• _Stated goal_
Starting with the line that contains "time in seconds", copy each line exactly through the end of the listing, and omit all pictures.

• _Information provided_
# # # #

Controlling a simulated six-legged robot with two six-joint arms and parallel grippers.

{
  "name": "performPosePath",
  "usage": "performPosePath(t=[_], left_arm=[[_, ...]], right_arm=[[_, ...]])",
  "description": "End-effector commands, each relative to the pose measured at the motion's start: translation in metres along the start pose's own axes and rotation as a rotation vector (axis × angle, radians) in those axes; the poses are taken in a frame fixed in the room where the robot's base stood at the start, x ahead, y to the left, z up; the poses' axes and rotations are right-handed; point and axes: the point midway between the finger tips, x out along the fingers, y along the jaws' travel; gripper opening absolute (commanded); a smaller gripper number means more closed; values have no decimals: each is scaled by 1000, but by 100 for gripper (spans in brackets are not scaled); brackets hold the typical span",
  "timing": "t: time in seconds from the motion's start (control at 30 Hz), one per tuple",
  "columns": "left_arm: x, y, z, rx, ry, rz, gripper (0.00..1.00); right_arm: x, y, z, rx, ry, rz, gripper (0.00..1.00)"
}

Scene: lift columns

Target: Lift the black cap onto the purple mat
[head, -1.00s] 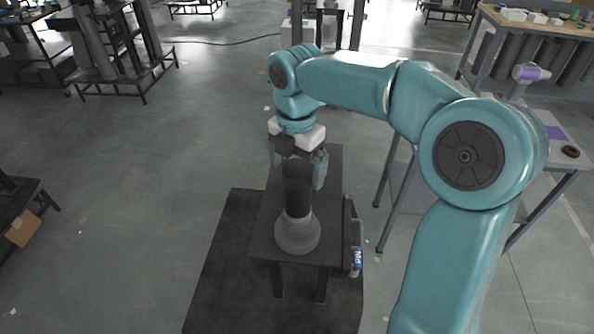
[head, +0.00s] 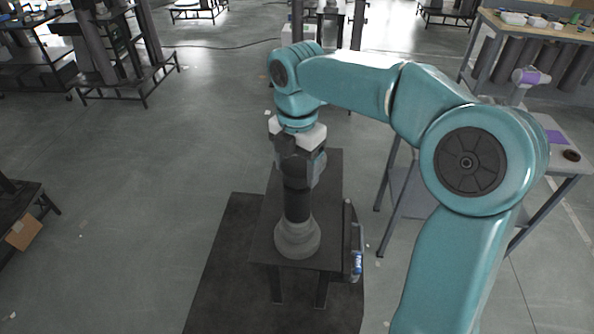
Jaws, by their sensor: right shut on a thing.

# # # #

• _Written reply_
  "timing": "t: time in seconds from the motion's start (control at 30 Hz), one per tuple",
  "columns": "left_arm: x, y, z, rx, ry, rz, gripper (0.00..1.00); right_arm: x, y, z, rx, ry, rz, gripper (0.00..1.00)"
}

Scene: lift columns

Target: Lift the black cap onto the purple mat
[head, -1.00s] 
[head, +0.00s] 
Jaws, by their sensor: right shut on a thing.

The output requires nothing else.